Trip Report: Nourishing Emotional Landscapes
I went into my session without any specific intentions or plans. I started with 100ug of LSD, intending to take 150mg of MDMA after two hours to align their peaks. The initial part of my LSD trip felt random and chaotic. But when MDMA entered my system, the chaos subsided, and the experience became grounded and centered, like a deeply attuned teacher calming a rowdy classroom with love and gentleness.
My mind spontaneously initiated the Ideal Parent Figure process. I started reliving my childhood, intuitively filling up the holes in the parenting I received. It almost felt like it was happening to me, not something I was consciously doing. LSD opened up my mind’s creative floodgates, making the imagined ideal parents in the IPF exercise come alive in vivid, almost tangible detail. It was like painting with an expanded palette of emotional and imaginative colors. Then, enter MDMA, the perfect dance partner for LSD in this journey. MDMA really turned up the volume on feelings of love. It’s like it opened a door in my heart to let in big, warm waves of unconditional love that just kept flowing. More importantly, it allowed me to attune to the needs of my neglected parts and then be with them in ways they needed someone to be.
For me, the dominant feeling during the trip was that of security and stability. I felt radically safe, protected, and seen, which led to a lot of somatic release. As I felt safer, I could relax and let go of body tension I didn’t even know I had. The imaginal work wasn’t just a mental exercise; it was actively transforming my emotional and physical responses. It was as if each release was a physical manifestation of a psychological burden being lifted, a sign that the parts of me that had been holding onto these tensions, perhaps as a response to past traumas or unmet needs, were now able to let go. This process was not just about imagining a safer, more loving environment but actually experiencing it in a way that my body recognized and responded to. It reflected the profound interconnectedness of mind and body, and how imaginal work can bridge the two to facilitate deep healing.
Elaborating on the Ideal Parent Figure Protocol
I believe having role models of what healthy parenting looks like is valuable in the Ideal Parent Figure (IPF) protocol. For me, books, stories, and movies were invaluable resources in this quest. These mediums often present diverse portrayals of parental figures, offering a rich array of examples of loving, supportive, and nurturing parents. As you explore these stories, you may find certain portrayals of mothers or fathers that resonate deeply with you, almost as if they’re filling in the gaps left by your own experiences.

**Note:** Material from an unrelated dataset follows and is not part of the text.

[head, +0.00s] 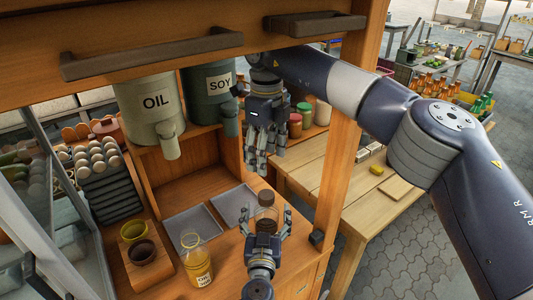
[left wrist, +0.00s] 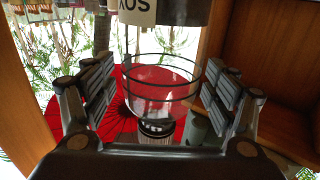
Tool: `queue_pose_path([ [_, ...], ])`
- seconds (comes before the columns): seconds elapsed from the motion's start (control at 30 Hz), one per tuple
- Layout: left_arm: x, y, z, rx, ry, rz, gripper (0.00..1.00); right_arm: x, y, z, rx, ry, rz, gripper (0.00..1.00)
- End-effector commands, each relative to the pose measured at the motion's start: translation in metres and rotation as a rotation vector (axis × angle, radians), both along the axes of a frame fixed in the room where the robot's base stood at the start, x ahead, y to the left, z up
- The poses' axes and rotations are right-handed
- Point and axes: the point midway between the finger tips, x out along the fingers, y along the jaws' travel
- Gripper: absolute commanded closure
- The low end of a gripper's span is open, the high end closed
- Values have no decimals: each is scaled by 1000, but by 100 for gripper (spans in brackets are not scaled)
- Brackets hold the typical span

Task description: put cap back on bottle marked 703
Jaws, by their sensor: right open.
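A clear bottle with dark contents (head: 266,214) stands upright on the wooden counter. Its top looks brownish; I cannot tell whether that is a cap. My left gripper (head: 268,222) has its fingers on either side of this bottle, with narrow gaps. In the left wrist view the clear glass (left wrist: 160,85) lies between the left fingers (left wrist: 160,95). A second bottle, with yellow contents and a label (head: 197,262), stands to the left; its top looks uncapped. I cannot read 703 on either bottle. My right gripper (head: 265,150) is open and empty, above and behind the dark bottle.
Two grey trays (head: 190,222) lie on the counter behind the bottles. OIL (head: 155,102) and SOY (head: 220,85) dispensers hang above. A wooden post (head: 342,145) stands at right.

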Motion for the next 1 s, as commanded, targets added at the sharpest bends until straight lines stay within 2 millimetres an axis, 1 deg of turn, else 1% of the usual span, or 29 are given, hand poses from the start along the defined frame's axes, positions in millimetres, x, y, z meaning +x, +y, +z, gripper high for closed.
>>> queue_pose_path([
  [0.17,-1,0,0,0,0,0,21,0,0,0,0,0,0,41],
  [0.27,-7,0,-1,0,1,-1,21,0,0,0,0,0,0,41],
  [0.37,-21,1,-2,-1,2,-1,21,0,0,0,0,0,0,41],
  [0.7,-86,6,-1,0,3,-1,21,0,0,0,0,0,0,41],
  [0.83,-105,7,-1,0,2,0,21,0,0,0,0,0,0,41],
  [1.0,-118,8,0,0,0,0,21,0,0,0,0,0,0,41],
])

Moreover, engaging with these stories does more than just provide examples; it also helps you develop a heightened sensitivity to your own needs. As you empathize with characters and their relationships, you begin to better understand your own emotional landscape. You start to identify what kind of support, affection, and guidance you needed but didn’t receive. This understanding is key in the IPF protocol, as it guides you in imagining ideal parents who can meet these specific, previously unmet needs.
I find it important to clarify that the Ideal Parent Figure (IPF) protocol isn’t about replacing, competing with, or correcting your actual parents. It’s a thoughtful imaginal exercise that also helps you develop a deeper empathy for your real parents, understanding their limitations and strengths. The experience not only allowed me to experience ideal parenting but also helped me connect more deeply with my actual parents, especially my father. It gave me a deeper understanding of our relationship. I could also allow myself to feel and cherish the gifts and love I have inherited from him.
In a way, the IPF protocol serves as a bridge to access the love you did experience from your parents and others in your life, even if it was imperfect or sporadic. And then redirecting that love, focusing that energy in a more attuned and intentional way towards parts of yourself that missed out on it.